燃焼時間を計る実験を行いつつ、モミガライト用の燃焼器の開発をスタート。自宅の薪ストーブを作ってくれたストーブ店に依頼し、モミガライトにぴったり合う燃焼器を1年がかりで作り上げました(現在特許出願中)。
「もうこのストーブ屋さんは、モミガライトとの出会いもくれたし、僕の人生を変えてくれた人と言ってもいいくらい。一緒に作った燃焼器はおかげさまで好評で、これから周辺地域のJAにも広めていきたいです。やっと一つ、薪以外の活用法が見えてきたかなという感じですね」
海外経験が生かされ、新たな事業へ。マダガスカルの森林乱伐を防ぐ助けに
一方、岡さんはさらに広く、海外とのつながりも得るようになりました。
頼りになったのは、海外経験で身に付けた英語力。
「モミガライト製造機を開発した広島のメーカーに、海外からも問い合わせが来るようになって、僕でよければとメールや電話の翻訳を引き受けたんです。そのメーカーは国連の専門機関やJICAとの接点もあった関係で、製造機をマダガスカルに導入したいというドイツの会社から問い合わせが来ました」
マダガスカルで現地の農業組合をつくり、精油(エッセンシャルオイル)を製造しているメーカーでした。
現地での精油作りには大量の薪が必要です。蒸留するために水蒸気を使うからです。
マダガスカルをはじめとしたアフリカ全域では、今でも生活燃料として一般的に薪や炭が使われていて、そのために多くの木が伐採されています。
乱伐を防ぐ手立てはないかと考えたドイツの会社が、もみ殻を材料とする燃料モミガライトを見つけ出し、直接コンタクトを取ってきました。マダガスカルはアフリカ第1のコメ生産国で、大量のもみ殻が存在します。
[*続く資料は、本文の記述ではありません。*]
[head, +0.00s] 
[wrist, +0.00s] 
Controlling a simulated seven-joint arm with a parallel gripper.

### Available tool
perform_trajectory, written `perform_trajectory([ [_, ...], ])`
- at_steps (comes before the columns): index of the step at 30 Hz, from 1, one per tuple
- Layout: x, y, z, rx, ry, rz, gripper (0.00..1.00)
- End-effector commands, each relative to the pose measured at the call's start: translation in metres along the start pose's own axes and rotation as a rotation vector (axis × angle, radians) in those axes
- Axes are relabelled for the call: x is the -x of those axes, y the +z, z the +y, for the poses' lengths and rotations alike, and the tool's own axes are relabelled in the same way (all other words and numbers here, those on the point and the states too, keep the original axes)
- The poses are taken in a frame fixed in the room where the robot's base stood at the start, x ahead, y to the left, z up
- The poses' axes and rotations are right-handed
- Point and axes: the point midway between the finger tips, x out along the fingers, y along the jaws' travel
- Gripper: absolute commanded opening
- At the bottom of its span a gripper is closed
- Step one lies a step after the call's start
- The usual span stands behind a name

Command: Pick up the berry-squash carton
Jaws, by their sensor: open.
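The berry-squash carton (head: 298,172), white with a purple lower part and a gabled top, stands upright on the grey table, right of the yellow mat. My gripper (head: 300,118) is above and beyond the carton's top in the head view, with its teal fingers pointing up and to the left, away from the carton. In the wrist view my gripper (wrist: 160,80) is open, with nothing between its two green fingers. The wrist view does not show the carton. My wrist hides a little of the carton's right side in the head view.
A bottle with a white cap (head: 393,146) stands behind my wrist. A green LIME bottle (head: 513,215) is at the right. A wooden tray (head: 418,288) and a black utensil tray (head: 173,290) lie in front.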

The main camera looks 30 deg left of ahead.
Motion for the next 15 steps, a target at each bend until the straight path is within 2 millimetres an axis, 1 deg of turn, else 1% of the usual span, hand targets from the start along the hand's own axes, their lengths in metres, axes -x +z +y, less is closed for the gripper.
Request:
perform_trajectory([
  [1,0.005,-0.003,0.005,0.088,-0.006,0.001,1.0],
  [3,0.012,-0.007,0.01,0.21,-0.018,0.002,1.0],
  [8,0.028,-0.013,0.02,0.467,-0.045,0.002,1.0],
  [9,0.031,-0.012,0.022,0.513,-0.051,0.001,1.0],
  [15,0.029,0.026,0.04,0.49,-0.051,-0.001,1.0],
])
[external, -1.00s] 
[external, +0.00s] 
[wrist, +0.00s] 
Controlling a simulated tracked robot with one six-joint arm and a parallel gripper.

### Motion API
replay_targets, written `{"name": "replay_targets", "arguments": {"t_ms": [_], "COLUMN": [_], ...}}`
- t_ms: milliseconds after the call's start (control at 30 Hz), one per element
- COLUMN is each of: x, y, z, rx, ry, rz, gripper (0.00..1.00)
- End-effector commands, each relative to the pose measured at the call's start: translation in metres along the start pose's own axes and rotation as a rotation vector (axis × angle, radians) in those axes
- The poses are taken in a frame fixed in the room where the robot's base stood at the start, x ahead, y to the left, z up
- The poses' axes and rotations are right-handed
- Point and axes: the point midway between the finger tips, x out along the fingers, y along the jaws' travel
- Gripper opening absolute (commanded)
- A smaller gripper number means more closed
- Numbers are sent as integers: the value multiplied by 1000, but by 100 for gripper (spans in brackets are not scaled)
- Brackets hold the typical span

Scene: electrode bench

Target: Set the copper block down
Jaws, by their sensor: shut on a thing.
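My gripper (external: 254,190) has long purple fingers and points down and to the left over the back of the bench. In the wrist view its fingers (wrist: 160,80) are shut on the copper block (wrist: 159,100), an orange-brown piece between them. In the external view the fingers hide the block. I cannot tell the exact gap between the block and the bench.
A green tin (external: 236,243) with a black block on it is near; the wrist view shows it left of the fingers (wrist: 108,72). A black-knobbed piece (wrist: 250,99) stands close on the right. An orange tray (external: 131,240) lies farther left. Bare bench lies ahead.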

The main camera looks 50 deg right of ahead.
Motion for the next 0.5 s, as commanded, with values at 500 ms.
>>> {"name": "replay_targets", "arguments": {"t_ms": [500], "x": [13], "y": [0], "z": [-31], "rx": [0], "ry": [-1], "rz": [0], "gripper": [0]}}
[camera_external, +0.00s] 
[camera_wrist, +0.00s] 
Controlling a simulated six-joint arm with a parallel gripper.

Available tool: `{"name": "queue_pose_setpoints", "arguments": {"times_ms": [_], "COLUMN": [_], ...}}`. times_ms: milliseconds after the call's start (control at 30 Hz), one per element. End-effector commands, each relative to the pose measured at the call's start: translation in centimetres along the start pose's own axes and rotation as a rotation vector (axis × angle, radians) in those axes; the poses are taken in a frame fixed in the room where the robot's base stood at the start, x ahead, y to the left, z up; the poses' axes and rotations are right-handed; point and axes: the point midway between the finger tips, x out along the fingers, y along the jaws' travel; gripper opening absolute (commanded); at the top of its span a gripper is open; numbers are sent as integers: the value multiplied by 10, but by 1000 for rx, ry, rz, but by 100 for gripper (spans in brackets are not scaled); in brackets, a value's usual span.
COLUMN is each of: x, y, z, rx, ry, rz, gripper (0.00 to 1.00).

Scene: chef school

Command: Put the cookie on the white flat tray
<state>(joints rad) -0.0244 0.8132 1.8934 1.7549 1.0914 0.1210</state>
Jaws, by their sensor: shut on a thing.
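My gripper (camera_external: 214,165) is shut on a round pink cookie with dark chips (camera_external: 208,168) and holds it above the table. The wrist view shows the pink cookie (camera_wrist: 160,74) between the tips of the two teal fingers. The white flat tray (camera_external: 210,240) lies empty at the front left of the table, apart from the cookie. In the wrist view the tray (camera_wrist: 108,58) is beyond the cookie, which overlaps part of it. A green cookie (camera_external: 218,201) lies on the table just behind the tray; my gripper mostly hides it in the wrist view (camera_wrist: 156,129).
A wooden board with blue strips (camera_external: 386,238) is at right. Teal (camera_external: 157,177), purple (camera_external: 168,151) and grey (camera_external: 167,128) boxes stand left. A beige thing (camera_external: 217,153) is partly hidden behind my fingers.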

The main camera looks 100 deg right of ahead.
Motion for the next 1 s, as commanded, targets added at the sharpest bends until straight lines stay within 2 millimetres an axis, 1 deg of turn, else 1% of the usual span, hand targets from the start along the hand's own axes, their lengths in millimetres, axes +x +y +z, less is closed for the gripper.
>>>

「そのドイツの会社は環境意識が高くて、すぐに契約まで行き、現地での最終的な調印まで立ち会わせてもらいました。その時に『この精油をこれから日本で売りたいが、協力してくれる会社を紹介してほしい』と切り出されたんです。それで、紹介も何も、僕らでよければ手伝いますと、その場で即答しました」
精油のブランドを新たに創るところから始めた岡さん。
精油の輸入段取り、ブランドのコンセプト、ロゴデザイン、パッケージ、ボトリング、広報、販路確保等、試行錯誤しながらできあがったのが『MABIO(MADAGASCAR BIO ESSENTIAL OILS)』です。「売るからにはしっかり売りたい。ちゃんと基礎を学ばないと営業できない」と、夫婦でアロマテラピーの認定試験も受けました。
「完全に女性だらけの中に、男は僕1人でしたね(笑)。晴れて2人とも合格できてよかったです。全然違う世界ですが、僕の中では、もみ殻からつながったご縁。彼らはおそらく世界で唯一、もみ殻の燃料を使って精油を作っているメーカーです。環境保全も意識しているメーカーの商品を売っている誇りもある。ベースにある思いは共有できるかなと思っています」
ハンガリー、信州、そして今またマダガスカルと、岡さんが出会った人々とのつながりが、持続可能な未来へ向けてたくさんの輪を次々に広げています。